Die Tötungen waren auch rechtswidrig, wie keiner näheren Ausführung mehr bedarf.

 

Der Angeklagte hat bei der Ermordung der Häftlinge wissentlich geholfen (§49 StGB). Er hat selbst und durch seine Unterführer in der politischen Abteilung insbesondere zur Verschleierung der Tötungen nach aussen hin beigetragen. Diese seine Tätigkeit war auch von vornherein in den Tatplan einbezogen worden. Ohne sie hätten die Tötungen nicht so, wie geschehen, durchgeführt werden können. Die Verschleierung diente der Verheimlichung der Tötungen gegenüber der Öffentlichkeit. Hinreichende Anhaltspunkte dafür, dass der Angeklagte die Euthanasieaktion innerlich auch zu seiner eigenen Angelegenheit gemacht hatte, also die Tötung der Häftlinge auch als eigene Tat wollte, haben sich in der Hauptverhandlung nicht ergeben.

 

Rechtfertigungsgründe in der Person des Angeklagten liegen nicht vor.

 

Der Angeklagte kannte und billigte alle Tatumstände, wusste insbesondere, dass die Tötungen grausam und heimtückisch sowie aus niedrigen Beweggründen durchgeführt wurden. Er hatte auch das Bewusstsein, Unrecht zu tun. Entschuldigungsgründe in seiner Person sind nicht gegeben.

 

Der Tatbeitrag des Angeklagten ist rechtlich als Beihilfe in zwei Fällen zum Mord an einer jeweils unbestimmten Vielzahl von Personen anzusehen. Seine Mitwirkung bezog sich jeweils nicht auf die Tötung eines einzelnen Häftlings, sondern auf die reibungslose Durchführung der Euthanasieaktion. Es war für den Angeklagten nur ein Tatentschluss, nämlich anlässlich der ersten Besprechung mit Ziereis, erforderlich. Die Art seiner Mitwirkung blieb stets gleichförmig dieselbe. Aus diesen Gründen stellt sich Schul.s Tatbeitrag, obwohl er aus zahlreichen sich über eine gewisse Zeit hinziehenden einzelnen Handlungen besteht, bei natürlicher Betrachtung als Handlungseinheit, jeder Einzelakt als untergeordneter Bestandteil einer Handlung, nämlich der Mitwirkung an einer sich über längere Zeit hinziehenden und viele Häftlinge betreffenden Tötungsaktion dar.

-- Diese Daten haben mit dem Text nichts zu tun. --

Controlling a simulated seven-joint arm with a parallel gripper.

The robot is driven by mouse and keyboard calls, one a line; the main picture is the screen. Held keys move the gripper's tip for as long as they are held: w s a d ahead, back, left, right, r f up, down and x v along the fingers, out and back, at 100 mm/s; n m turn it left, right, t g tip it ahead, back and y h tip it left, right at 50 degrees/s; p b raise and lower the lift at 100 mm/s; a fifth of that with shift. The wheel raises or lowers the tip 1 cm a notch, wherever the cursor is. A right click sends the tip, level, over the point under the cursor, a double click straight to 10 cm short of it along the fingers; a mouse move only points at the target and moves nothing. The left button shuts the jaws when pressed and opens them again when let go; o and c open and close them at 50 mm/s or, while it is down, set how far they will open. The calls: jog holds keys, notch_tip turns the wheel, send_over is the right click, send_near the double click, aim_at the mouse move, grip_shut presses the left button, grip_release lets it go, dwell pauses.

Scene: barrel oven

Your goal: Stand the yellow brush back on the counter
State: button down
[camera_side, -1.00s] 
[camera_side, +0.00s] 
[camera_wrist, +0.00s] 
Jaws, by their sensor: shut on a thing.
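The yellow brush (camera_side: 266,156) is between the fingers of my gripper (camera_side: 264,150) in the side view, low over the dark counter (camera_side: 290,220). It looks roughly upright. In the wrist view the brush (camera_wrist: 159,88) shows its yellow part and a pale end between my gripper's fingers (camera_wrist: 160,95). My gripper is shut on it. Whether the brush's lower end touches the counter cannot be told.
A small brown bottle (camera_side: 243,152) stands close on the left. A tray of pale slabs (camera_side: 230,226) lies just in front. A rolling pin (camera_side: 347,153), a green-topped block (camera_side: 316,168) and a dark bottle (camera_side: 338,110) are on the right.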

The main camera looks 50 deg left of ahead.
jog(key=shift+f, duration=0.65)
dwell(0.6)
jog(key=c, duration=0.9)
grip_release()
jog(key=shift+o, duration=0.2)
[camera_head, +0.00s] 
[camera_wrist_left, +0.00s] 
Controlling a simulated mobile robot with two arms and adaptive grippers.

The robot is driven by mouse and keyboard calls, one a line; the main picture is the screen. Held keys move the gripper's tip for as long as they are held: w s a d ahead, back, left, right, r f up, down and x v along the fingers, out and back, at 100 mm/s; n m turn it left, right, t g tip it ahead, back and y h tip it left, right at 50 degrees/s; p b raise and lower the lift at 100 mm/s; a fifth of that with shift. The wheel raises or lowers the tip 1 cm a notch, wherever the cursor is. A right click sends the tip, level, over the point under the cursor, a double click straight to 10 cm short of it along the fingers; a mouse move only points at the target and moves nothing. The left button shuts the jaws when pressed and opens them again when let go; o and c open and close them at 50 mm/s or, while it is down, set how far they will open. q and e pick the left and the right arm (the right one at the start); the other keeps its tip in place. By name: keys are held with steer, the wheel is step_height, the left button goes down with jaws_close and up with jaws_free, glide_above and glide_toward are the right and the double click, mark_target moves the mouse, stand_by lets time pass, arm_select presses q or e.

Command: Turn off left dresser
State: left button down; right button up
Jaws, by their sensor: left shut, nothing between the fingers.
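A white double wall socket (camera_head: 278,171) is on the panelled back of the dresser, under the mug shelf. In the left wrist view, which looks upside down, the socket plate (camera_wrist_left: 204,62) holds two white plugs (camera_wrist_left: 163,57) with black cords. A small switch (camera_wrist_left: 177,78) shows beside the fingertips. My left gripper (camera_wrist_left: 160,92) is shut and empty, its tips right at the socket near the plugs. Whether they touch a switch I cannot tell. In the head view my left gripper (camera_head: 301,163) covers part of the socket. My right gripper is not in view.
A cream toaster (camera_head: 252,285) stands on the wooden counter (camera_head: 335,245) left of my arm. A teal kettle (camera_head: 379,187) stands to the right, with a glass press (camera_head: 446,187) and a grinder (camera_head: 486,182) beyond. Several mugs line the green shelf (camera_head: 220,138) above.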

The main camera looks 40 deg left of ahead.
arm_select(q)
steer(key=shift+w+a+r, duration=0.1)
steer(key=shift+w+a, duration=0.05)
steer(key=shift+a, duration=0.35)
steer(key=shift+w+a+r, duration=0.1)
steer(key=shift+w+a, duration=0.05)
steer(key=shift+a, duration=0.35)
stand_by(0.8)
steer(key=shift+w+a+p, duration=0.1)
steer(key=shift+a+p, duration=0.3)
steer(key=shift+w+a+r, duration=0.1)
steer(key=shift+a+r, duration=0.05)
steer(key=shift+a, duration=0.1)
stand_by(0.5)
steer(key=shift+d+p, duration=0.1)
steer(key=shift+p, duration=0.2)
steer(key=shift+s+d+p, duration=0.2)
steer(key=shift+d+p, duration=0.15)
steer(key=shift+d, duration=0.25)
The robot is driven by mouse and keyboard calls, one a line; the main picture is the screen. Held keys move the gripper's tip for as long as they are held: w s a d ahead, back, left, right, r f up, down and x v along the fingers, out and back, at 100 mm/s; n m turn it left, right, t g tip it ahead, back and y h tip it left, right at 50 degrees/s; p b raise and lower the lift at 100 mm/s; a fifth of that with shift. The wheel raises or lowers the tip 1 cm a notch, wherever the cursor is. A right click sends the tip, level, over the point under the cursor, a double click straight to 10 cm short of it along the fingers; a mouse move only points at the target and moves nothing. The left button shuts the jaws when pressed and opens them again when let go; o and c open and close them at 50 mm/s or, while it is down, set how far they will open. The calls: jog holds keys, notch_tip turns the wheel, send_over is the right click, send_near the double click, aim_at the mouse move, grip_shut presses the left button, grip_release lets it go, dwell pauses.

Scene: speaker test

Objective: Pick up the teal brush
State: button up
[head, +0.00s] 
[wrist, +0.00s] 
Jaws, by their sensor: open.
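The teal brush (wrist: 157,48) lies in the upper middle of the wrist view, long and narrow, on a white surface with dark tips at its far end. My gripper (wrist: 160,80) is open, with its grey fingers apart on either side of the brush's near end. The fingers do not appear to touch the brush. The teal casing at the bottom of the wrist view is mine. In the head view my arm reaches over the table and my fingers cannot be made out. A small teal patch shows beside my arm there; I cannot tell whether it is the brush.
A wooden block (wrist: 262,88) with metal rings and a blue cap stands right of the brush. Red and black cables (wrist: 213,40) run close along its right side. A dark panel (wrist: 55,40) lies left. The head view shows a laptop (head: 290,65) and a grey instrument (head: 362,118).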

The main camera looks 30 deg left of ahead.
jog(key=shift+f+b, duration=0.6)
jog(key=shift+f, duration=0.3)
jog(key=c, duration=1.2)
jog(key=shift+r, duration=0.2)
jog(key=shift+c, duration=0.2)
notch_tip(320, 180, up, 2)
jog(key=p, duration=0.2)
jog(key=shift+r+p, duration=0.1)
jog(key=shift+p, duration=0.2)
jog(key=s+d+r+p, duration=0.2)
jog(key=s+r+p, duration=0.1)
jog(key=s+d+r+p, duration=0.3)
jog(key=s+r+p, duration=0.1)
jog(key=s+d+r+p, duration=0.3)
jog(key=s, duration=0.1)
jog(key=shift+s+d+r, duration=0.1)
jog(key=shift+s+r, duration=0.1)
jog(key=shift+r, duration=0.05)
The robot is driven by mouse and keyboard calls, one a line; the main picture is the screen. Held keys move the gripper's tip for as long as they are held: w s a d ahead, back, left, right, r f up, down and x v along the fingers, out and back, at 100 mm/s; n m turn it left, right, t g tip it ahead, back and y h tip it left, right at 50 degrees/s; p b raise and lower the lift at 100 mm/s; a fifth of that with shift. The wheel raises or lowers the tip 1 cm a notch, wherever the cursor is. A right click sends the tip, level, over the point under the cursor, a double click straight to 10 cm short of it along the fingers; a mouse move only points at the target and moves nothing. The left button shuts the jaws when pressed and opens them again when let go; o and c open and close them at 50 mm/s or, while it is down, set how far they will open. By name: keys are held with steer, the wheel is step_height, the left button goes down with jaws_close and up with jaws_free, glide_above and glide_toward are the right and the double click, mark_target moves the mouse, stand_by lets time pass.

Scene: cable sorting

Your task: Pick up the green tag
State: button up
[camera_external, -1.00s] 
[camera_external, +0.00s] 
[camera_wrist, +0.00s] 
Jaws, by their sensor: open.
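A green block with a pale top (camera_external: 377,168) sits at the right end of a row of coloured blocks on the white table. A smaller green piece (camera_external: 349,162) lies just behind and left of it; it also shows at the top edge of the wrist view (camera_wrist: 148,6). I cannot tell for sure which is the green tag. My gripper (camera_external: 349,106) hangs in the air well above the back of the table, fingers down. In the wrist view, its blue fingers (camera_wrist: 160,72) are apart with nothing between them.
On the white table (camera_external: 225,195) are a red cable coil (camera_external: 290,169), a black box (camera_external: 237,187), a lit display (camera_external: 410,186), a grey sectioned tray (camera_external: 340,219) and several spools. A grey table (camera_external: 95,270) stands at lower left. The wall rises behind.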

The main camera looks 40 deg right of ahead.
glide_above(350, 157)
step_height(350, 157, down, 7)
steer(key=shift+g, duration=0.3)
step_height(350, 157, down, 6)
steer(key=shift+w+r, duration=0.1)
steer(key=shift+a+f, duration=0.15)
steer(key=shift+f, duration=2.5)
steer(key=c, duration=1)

Dies gilt aber nur für die zeitlich zusammenhängenden Tötungen. Im Jahre 1942 wurde die Aktion zunächst abgebrochen, ohne dass, jedenfalls vom Angeklagten aus gesehen, ihre spätere Fortsetzung von vornherein feststand. Als 1944 der zweite Abschnitt der "Euthanasieaktion" im Konzentrationslager begann, war deshalb ein neuer Tatentschluss und ein neuer, in sich zusammenhängender Tatbeitrag des Angeklagten erforderlich. Schul.s Tatbeitrag bei diesem zweiten Abschnitt der Euthanasieaktion bildet deshalb bei natürlicher Betrachtungsweise mit dem ersten Abschnitt keine Einheit.

 

Deshalb ist Schul. der Beihilfe zum Mord in zwei Fällen schuldig.